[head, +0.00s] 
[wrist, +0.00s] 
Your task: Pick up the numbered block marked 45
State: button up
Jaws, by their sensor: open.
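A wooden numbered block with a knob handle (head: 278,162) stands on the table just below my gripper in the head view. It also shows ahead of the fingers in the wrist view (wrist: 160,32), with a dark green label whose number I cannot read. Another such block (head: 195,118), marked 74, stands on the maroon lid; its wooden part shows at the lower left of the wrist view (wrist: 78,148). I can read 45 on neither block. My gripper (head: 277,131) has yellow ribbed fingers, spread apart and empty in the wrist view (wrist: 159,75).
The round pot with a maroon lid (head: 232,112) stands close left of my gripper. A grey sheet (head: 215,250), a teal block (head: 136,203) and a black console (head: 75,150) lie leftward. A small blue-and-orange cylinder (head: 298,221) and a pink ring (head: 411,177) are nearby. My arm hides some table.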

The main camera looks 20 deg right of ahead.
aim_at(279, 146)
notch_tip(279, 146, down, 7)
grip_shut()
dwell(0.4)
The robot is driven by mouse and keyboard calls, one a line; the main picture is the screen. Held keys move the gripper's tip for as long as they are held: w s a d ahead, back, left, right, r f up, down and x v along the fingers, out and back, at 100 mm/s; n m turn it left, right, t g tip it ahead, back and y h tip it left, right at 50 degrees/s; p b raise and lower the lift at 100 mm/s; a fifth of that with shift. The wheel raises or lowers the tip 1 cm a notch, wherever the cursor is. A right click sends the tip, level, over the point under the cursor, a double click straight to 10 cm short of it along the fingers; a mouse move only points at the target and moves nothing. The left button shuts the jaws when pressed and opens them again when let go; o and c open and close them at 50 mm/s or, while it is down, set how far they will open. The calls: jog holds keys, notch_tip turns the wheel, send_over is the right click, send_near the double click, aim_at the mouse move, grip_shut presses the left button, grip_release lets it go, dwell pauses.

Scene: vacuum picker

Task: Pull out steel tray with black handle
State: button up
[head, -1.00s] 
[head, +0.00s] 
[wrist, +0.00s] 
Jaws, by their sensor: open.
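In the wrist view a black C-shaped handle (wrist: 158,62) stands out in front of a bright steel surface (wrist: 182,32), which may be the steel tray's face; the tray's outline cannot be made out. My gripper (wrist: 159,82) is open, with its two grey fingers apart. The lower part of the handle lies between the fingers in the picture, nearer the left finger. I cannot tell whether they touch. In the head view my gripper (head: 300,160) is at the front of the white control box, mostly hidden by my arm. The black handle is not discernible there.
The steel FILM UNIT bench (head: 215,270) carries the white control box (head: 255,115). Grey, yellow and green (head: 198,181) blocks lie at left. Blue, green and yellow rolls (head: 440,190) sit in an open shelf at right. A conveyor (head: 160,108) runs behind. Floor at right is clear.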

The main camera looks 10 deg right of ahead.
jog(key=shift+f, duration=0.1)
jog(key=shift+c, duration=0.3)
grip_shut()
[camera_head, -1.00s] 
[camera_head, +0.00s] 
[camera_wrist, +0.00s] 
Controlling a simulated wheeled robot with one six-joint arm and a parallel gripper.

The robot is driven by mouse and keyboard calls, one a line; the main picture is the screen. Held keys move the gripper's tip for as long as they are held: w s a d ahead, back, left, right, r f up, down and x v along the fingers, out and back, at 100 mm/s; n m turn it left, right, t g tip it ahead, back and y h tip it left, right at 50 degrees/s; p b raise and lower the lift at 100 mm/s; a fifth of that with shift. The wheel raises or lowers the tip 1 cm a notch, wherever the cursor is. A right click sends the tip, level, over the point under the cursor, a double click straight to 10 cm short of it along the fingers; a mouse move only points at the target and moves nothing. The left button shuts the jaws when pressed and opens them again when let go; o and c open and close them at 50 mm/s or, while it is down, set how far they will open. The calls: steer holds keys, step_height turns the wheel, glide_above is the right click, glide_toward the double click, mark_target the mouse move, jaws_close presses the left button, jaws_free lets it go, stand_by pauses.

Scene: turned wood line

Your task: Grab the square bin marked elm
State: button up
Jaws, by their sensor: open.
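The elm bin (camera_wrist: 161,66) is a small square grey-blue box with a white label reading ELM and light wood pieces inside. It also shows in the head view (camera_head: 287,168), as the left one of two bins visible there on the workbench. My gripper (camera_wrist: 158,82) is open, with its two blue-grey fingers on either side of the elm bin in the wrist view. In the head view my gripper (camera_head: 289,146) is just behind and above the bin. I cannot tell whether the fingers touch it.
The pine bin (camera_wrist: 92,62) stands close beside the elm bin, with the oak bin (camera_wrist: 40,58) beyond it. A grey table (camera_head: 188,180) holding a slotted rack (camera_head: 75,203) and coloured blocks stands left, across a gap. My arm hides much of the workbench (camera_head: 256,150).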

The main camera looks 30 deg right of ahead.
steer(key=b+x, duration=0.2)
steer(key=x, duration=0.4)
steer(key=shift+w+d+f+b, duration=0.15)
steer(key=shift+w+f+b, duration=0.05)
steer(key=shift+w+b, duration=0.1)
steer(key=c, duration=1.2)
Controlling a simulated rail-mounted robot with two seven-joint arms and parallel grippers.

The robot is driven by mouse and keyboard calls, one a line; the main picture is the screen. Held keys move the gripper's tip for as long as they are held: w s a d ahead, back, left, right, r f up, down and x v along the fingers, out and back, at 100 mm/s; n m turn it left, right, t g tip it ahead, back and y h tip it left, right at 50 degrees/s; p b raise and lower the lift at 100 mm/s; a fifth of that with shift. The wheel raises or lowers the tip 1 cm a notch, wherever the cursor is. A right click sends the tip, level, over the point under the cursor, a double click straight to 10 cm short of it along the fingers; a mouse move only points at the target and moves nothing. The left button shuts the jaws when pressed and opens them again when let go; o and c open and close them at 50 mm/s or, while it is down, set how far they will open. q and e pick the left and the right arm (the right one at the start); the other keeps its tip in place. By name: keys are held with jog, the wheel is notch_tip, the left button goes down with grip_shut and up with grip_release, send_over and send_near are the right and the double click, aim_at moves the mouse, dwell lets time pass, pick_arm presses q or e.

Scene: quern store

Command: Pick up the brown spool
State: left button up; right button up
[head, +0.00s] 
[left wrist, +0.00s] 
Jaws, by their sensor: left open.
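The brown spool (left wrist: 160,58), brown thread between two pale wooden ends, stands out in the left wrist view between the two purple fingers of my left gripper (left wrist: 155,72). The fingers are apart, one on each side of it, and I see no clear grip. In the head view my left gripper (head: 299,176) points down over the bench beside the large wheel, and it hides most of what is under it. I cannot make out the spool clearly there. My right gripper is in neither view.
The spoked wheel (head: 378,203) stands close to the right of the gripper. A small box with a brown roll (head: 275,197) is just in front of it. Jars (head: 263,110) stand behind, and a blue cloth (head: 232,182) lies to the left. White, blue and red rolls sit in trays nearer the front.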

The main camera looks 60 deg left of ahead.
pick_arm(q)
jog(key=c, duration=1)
○ ○ ○
* [EXERCISE] Select all lines with the word "simulated" from the entries above.

* [ANSWER TO THIS EXERCISE]
Controlling a simulated wheeled robot with one six-joint arm and a parallel gripper.
Controlling a simulated rail-mounted robot with two seven-joint arms and parallel grippers.

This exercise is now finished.